Given information |
_ _ _

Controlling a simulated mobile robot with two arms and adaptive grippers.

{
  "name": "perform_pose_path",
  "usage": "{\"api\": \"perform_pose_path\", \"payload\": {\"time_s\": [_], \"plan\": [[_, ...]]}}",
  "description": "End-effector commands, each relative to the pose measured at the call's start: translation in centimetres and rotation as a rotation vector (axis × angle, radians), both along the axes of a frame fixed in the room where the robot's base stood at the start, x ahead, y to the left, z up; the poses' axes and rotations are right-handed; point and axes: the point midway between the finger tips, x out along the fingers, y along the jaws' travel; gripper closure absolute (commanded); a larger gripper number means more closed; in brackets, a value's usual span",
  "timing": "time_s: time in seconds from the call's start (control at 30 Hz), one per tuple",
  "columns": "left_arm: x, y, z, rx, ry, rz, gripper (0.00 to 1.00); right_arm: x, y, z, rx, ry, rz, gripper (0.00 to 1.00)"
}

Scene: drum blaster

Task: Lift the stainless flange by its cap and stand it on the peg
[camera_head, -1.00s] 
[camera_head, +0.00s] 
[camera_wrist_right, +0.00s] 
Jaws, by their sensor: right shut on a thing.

_ _ _

Problem to solve | Each line above that includes "robot" should be shown.

Output below |
Controlling a simulated mobile robot with two arms and adaptive grippers.
  "description": "End-effector commands, each relative to the pose measured at the call's start: translation in centimetres and rotation as a rotation vector (axis × angle, radians), both along the axes of a frame fixed in the room where the robot's base stood at the start, x ahead, y to the left, z up; the poses' axes and rotations are right-handed; point and axes: the point midway between the finger tips, x out along the fingers, y along the jaws' travel; gripper closure absolute (commanded); a larger gripper number means more closed; in brackets, a value's usual span",

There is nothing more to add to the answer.